Both men's proposals are a matter of public record, available on the Internet. McCain set forth his in a speech at the American Enterprise Institute on January 5, 2007 (at an event marking the release of AEI's "Choosing Victory," which I wrote, outlining a strategy like the one Bush later ordered). Obama presented his in the "Iraq War De-Escalation Act of 2007
" (S. 433), which he introduced in the Senate on January 30. We also know the strategy the president chose--the surge of forces he announced on January 10, very similar to what McCain described--and the outcome it has brought.

McCain's recommendations drew on his conversations with commanders on the ground in Iraq, where he traveled in late December 2006. McCain called for a minimum of three to five additional brigades in Baghdad and at least one in Anbar province. Their mission, he said, would be

to implement the thus far elusive 'hold' element of the military's clear-hold-build strategy, to maintain security in cleared areas, to protect the population and critical infrastructure, and to impose the government's authority--essential elements of a traditional counterinsurgency strategy.
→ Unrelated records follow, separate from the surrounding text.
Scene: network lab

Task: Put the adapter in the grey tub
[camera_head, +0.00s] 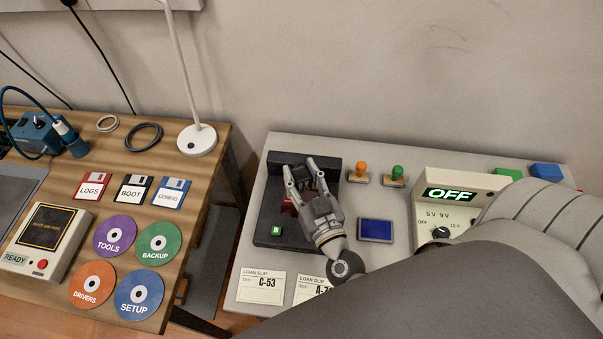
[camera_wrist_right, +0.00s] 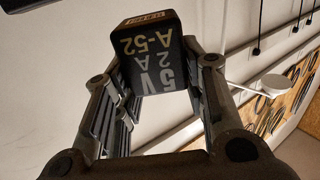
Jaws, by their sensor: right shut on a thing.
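My right gripper (camera_head: 312,172) is shut on the adapter (camera_head: 305,178), a small black block over the dark stand on the right table. In the right wrist view the adapter (camera_wrist_right: 152,55) sits between the two fingers, with pale print reading 5V 2A A-52 and a small label on its end. Whether it touches the stand is hard to tell. My left gripper is not in view. I cannot make out a grey tub in either view.
The dark stand (camera_head: 266,225) has a green button. A power box (camera_head: 465,190) reads OFF. Two stamps, a blue pad (camera_head: 376,230) and loan slips (camera_head: 262,286) lie around. The left wooden table holds floppy disks, discs and a lamp (camera_head: 197,139). A gap separates the tables.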

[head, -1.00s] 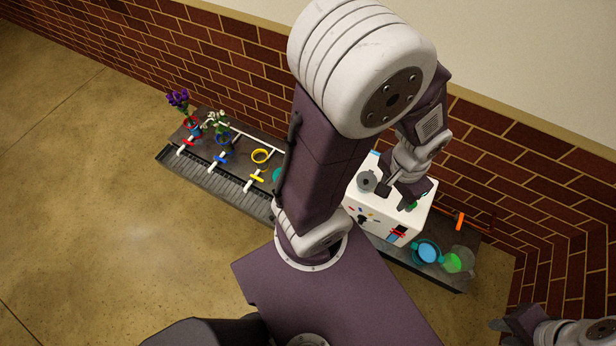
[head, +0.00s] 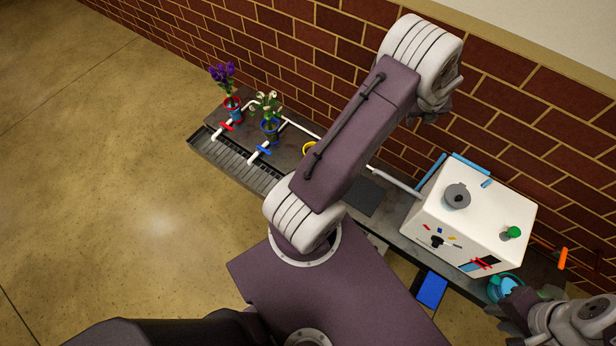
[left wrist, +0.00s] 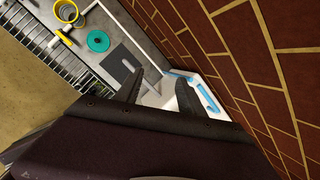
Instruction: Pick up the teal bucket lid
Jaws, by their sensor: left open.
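The teal lid (left wrist: 98,41) is a flat ring-shaped disc with a small centre hole. It lies on the grey bench in the upper left of the left wrist view, and in the head view my left arm hides it. My left gripper (left wrist: 160,80) is open with nothing between its fingers. The lid is apart from it, beyond and to the left of the fingers.
A white box (head: 470,215) with a grey knob stands on the bench. A yellow ring-rimmed container (left wrist: 67,12) and white pipes with valves are near the lid. Two flower vases stand at the left, one with purple flowers (head: 222,75). A brick wall (head: 300,60) runs behind.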

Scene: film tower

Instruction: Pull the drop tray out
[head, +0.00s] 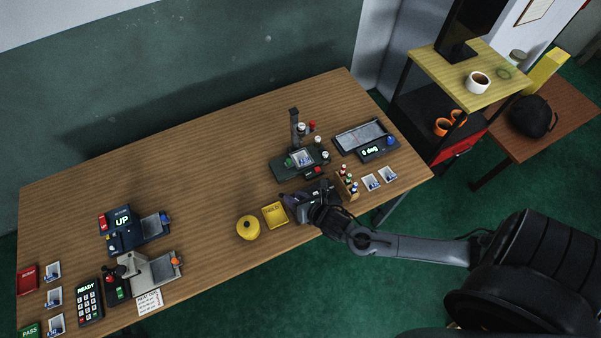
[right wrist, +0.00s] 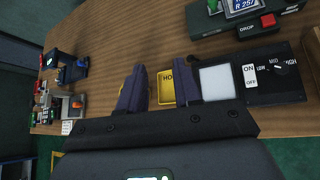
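The film tower (head: 285,170), a dark post on a dark green base, stands right of the table's middle. A small print or film piece (head: 301,158) lies on it, and its red DROP button (head: 318,170) is at the front edge. The DROP button shows at the top right in the right wrist view (right wrist: 268,20). I cannot single out the drop tray itself. My right gripper (head: 292,202) is in front of the tower base, apart from it. Its fingers (right wrist: 160,64) are spread and empty. My left gripper is out of view.
A yellow HOLD tray (head: 274,215) and yellow round pot (head: 248,228) lie left of my right gripper. A panel with an ON/OFF switch (right wrist: 250,76) is beside it. A bottle rack (head: 346,184) stands to the right. The table's middle left is clear.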

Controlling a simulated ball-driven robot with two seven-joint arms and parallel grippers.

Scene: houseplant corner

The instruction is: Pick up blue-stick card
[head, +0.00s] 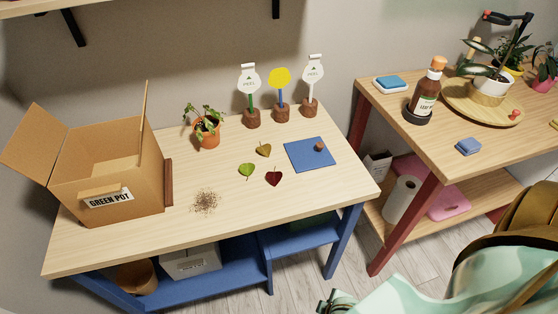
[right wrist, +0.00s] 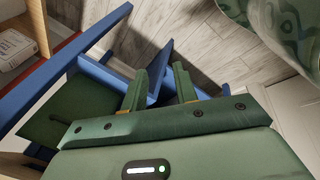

McCain cited the "excellent" track record of U.S. troops in stopping sectarian violence. He noted that, "where American soldiers have deployed to areas in turmoil, including Baghdad neighborhoods, the violence has ceased almost immediately." And he was specific about the tasks troops would perform: "establish local outposts; forge relationships with local leaders, which by the way is proceeding in Anbar province; build intelligence networks; engage in economic reconstruction activities; oversee other employment-generating projects; and wean the populace off their reliance on militias for safety." All this the Americans would do "in cooperation with the Iraqi forces until such time as the Iraqis can do it on their own."

In his speech, McCain predicted what the surge would achieve. First, it would cause "more casualties and extra hardships for our brave fighting men and women." But then it would bring violence under control. This would "pave the way for a political settlement." McCain went on, "Once the government wields greater authority, however, Iraqi leaders must take significant steps on their own. These include a commitment to go after the militias, a reconciliation process for insurgents and Baathists, a more equitable distribution of government resources, provincial elections that will bring Sunnis into the government, and a large increase in employment-generating economic projects."

McCain acknowledged "many, many mistakes since 2003" and the difficulty of reversing them. Still, the consequences of defeat would be "catastrophic." His bottom line: "By surging troops and bringing security to Baghdad and other areas, we will give the Iraqis and their partners the best possible chances to succeed."

Barack Obama's approach differed from McCain's in its basis as well as its goals and methods. Not having traveled to Iraq since January 2006--before the Samarra Mosque bombing, the explosion of sectarian violence, and the two failed U.S. attempts to quell that violence--Obama relied on others' testimony in assessing the situation on the ground. His bill quoted a skeptical Colin Powell and an even more skeptical CENTCOM commander, General John Abizaid. Abizaid said he had discussed the usefulness of a surge of U.S. troops with "every divisional commander, General Casey, the corps commander, General Dempsey," and all had agreed that a surge of troops would not "add considerably to our ability to achieve success in Iraq." Worse, it would "prevent the Iraqis from doing more, from taking more responsibility for their own future."